== Your objective ==
Copy out all lines that hold "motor".

== Material provided ==
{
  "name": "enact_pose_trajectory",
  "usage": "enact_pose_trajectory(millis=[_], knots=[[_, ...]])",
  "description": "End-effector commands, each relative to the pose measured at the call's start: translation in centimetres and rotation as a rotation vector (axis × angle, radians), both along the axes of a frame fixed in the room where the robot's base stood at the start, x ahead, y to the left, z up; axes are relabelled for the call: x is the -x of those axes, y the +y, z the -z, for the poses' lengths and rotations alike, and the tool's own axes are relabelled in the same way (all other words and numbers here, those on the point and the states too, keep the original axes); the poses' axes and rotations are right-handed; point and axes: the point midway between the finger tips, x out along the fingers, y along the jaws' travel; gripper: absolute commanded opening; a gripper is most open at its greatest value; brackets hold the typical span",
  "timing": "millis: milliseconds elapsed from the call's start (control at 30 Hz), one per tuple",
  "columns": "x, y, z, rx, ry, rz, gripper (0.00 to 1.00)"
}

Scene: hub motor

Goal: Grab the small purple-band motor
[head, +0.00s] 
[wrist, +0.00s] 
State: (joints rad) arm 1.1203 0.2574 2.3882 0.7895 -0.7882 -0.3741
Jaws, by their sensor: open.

== Answer to this exercise ==
Scene: hub motor
Goal: Grab the small purple-band motor

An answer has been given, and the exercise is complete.